MATERIAL PROVIDED
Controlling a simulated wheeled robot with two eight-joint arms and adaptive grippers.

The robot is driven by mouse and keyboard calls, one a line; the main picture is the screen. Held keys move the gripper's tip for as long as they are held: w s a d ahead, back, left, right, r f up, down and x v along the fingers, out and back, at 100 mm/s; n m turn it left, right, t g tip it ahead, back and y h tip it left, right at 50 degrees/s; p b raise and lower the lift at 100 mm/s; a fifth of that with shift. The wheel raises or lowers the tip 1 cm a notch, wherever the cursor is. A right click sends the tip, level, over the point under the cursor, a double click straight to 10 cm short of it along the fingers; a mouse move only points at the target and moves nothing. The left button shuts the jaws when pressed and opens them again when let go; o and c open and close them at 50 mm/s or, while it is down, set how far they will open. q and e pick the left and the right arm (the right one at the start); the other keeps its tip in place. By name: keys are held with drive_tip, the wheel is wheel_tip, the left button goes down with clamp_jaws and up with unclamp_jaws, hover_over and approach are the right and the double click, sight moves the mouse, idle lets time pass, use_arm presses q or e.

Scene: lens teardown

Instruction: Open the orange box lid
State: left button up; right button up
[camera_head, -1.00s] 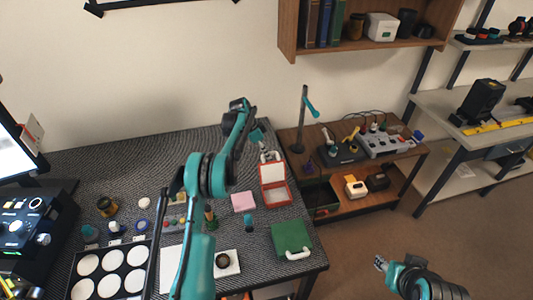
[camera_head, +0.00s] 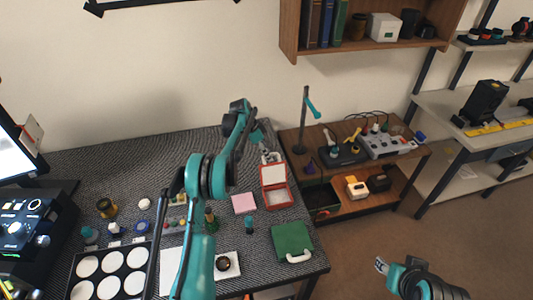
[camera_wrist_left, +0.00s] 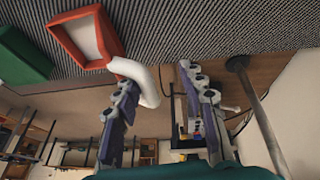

AIM OF THE EXERCISE
Each line from the one containing "[camera_head, -1.00s]" through the last line of the listing is to be given again exactly, with no pictures and no other lines.

COMPLETE RESPONSE
[camera_head, -1.00s] 
[camera_head, +0.00s] 
[camera_wrist_left, +0.00s] 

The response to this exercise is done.